According to the European Commission’s website, CCS has significant potential to help mitigate climate change both in Europe and internationally, particularly in countries with large reserves of fossil fuels and a fast-increasing energy demand. They highlight the following aspects:

• Ensuring safe and environmentally sound CCS: The environmental integrity of CCS is the Commission's overriding concern. This is partly a matter of ensuring that the CO2 captured and stored remains isolated from the atmosphere in the long term; and partly about ensuring that the capture, transport and storage elements do not present other risks to human health or ecosystems. Although the components of CCS are all known and deployed at commercial scale, integrated systems are new. A clear regulatory framework is thus required, and the EU's CCS Directive provides this.

• High cost a barrier to uptake: The cost of capture and storage remains an important barrier to the takeup of CCS. The capture component in particular is an expensive part of the process. As flue gas from coal or gas-fired power plants contains relatively low concentrations of CO2 (10 % - 12 % for coal and around 3 % - 6 % for gas), the amount of energy needed to capture the gas makes the process costly.

• CCS under 2030 policy framework for climate and energy: The Commission's proposal for a 2030 climate and energy policy framework acknowledges the role of CCS in reaching the EU's long-term emissions reduction goal. Significant emissions cuts are needed in the EU's energy and carbon-intensive industries. As theoretical limits of efficiency are being reached and process-related emissions are unavoidable in some sectors, CCS may be the only option available to reduce direct emissions from industrial processes on the scale needed in the longer term. In the power sector, CCS could be a key technology for fossil fuel-based generation. It could help balance an electricity system with increasing shares of variable renewable energy. To ensure that CCS can be deployed in the 2030 timeframe, increased R&D efforts and commercial demonstration are essential over the next decade. A supportive EU framework will be necessary through continued and strengthened use of auctioning revenues.

In the Net-Zero Industry Act, a key part of the European Green Deal Industrial Plan, the European Commission proposes a framework of measures to accelerate Europe’s green transition. The Act addresses the relevance of facilitating and enabling CCS projects, including enhancing the availability of CO2 storage sites. In addition, the Act states:

• Carbon capture and storage require a cross-border, single market approach to be an effective solution for industries in all Member States, including in those Member States with no CO2 storage capacity, and is therefore best addressed in a coordinated way at EU level.

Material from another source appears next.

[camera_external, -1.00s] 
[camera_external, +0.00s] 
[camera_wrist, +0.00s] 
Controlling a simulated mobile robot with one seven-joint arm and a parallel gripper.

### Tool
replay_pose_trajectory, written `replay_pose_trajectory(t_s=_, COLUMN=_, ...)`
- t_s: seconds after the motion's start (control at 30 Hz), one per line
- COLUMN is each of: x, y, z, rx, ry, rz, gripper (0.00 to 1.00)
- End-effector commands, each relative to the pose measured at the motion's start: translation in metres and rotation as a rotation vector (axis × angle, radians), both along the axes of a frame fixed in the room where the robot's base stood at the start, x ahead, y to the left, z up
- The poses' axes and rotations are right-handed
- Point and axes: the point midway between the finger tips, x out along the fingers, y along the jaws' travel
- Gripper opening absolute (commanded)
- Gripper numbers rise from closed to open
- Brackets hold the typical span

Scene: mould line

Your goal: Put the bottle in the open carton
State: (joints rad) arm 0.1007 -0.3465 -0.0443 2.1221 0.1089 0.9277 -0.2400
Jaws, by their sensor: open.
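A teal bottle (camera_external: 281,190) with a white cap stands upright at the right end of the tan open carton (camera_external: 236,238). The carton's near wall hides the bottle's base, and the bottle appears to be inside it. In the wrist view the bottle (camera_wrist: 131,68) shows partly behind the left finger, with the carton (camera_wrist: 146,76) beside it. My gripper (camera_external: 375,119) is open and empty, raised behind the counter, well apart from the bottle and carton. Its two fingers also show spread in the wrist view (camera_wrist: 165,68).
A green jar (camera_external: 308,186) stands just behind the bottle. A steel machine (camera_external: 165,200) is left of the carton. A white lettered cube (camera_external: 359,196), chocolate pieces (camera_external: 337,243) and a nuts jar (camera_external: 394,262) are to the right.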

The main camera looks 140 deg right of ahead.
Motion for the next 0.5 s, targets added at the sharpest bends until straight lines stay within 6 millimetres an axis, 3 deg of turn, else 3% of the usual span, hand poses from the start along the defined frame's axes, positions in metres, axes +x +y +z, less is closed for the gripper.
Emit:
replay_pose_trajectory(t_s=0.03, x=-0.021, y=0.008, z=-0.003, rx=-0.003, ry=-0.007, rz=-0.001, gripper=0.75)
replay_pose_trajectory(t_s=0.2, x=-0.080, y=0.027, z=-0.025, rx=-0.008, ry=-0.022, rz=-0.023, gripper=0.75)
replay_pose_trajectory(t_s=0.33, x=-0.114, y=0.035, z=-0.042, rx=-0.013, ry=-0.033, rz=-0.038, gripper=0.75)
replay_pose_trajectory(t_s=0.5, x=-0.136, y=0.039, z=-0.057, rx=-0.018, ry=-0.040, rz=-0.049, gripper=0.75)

• To scale up the technology and expand its leading manufacturing capacities, the EU needs to develop a forward-looking supply of permanent geological CO2 storage sites permitted in accordance with Directive 2009/31/EU 36 . By defining a Union target of 50 million tonnes of annual operational CO2 injection capacity by 2030, in line with the expected capacities needed in 2030, the relevant sectors can coordinate their investments towards a European Net-Zero CO2 transport and storage value chain that industries can use to decarbonise their operations. This initial deployment will also support further CO2 storage in a 2050 perspective. According to the Commission’s estimates, the Union could need to capture up to 550 million tonnes of CO2 annually by 2050 to meet the net zero objective 37 , including for carbon removals. Such a first industrial-scale storage capacity will de-risk investments into the capturing of CO2 emissions as important tool to reach climate neutrality.

Considering IEA’s report, European Commission’s policy, and also the many ‘decarbonization / low-carbon emissions’ plans presented by several industries and companies, it is now the right moment to intensify standardization activities. To date, standardization activities take place at international level with a focus on CCS, managed by ISO/TC 265 ‘Carbon dioxide capture, transportation, and geological storage’. In addition, ISO/TC 207 ‘Environmental management’ addresses greenhouse gas emission related activities, especially subcommittees SC 5 ‘Life cycle assessment’ and SC 7 ‘Greenhouse gas management and related activities’.

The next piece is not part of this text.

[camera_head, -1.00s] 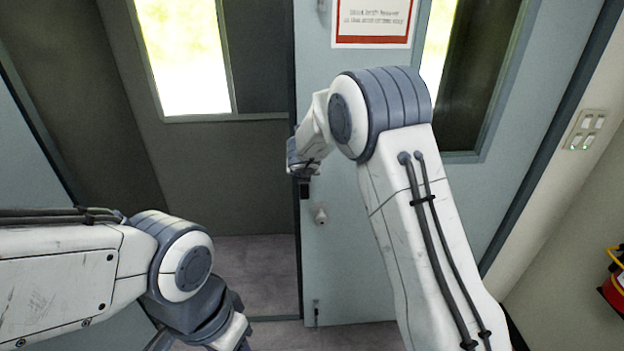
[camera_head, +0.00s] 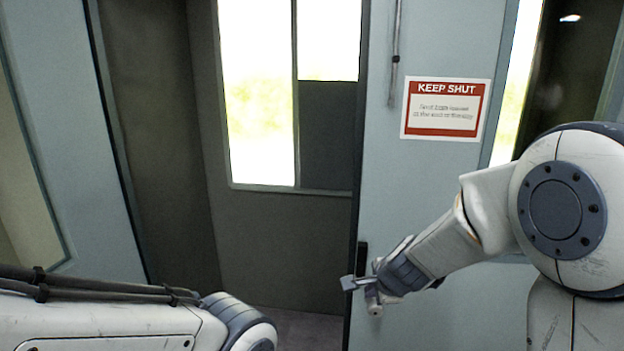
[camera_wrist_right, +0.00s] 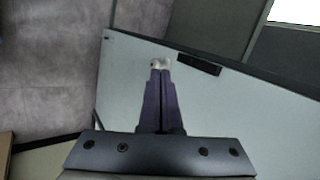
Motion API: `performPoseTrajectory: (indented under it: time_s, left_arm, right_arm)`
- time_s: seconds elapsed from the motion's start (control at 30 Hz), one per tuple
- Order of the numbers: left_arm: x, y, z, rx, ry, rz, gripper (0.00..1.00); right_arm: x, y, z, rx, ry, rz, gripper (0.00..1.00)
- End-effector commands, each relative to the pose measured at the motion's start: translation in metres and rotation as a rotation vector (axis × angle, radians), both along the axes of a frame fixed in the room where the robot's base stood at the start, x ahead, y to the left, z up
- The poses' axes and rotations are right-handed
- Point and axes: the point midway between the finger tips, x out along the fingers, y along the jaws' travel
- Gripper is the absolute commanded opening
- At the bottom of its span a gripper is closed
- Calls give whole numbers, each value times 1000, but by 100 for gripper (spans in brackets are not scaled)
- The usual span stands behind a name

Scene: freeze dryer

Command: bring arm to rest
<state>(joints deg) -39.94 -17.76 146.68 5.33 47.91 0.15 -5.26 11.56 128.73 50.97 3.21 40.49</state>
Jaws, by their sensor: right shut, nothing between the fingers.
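My right arm comes in from the right in the head view. Its gripper (camera_head: 352,283) is in front of the pale blue-grey door (camera_head: 430,190), near its left edge. In the right wrist view the two purple-grey fingers (camera_wrist_right: 160,68) are together with nothing between them.
A black latch plate (camera_head: 361,258) sits on the door's edge, and a red-and-white "KEEP SHUT" sign (camera_head: 446,107) is higher up. Left of the door is an opening, with a dark wall and a bright window (camera_head: 258,100) beyond. Grey floor (camera_wrist_right: 50,70) shows in the wrist view.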

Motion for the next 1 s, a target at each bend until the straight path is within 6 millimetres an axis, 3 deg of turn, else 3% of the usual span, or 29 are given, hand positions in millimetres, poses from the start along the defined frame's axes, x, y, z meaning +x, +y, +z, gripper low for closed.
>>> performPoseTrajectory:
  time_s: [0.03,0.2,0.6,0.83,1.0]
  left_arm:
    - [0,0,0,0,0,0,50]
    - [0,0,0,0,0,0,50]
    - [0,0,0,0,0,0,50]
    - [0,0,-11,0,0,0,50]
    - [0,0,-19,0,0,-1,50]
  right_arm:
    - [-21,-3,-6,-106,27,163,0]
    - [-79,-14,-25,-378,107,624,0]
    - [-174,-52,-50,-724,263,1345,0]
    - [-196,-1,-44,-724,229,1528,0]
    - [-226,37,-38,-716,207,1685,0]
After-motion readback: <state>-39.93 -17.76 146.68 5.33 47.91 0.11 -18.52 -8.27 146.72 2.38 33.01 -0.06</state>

Following a consultation among European experts participating in ISO/TC 265/WG 4 ‘Quantification and verification’, communications with several associations and a poll among participants in research projects, European stakeholders expressed the need for (increased) European coordination and cooperation in the field of CCUS standardization activities as well as that of carbon accounting. It was acknowledged that CCUS and carbon accounting are global issues in which international standards should be preferred over homegrown European standards. However, it was also recognized that there might be topics that serve a particular European need or for which European stakeholders could first agree with a European standard to be offered to ISO for transforming into an international standard. A dedicated CEN technical committee offers several opportunities for European stakeholders, including but not limited to:

• adoption of published ISO standards as European standards; all CEN members (representing 34 countries) are obliged to adopt European standards as their national standards and to withdraw possible conflicting home-grown national standards;

• parallel development of new EN-ISO standards (under so-called Vienna Agreement) to assess if these standards also satisfy the needs and expectation of European stakeholders while not conflicting European regulations;

• coordinated input, or at least exchange of views, with respect to ISO related activities as committee’s business plans, new work item proposals, and draft international standards;

• development of home-grown European standards for topics that serve particular European needs (which might be expressed via a standardization request from the European Commission) or for topics that could not yet reach consensus at a global level (and for which a European standard can serve as starting point).

European standardization has also proven to be an effective tool to support European legislation and policy. Standards can be developed either as alternative for legislation (i.e. self-regulation) or to support legislation (e.g. presumption of conformity). A new CEN technical committee for CO2 capture, transportation, utilization, storage and carbon accounting would fulfil this role in this emerging field of activities.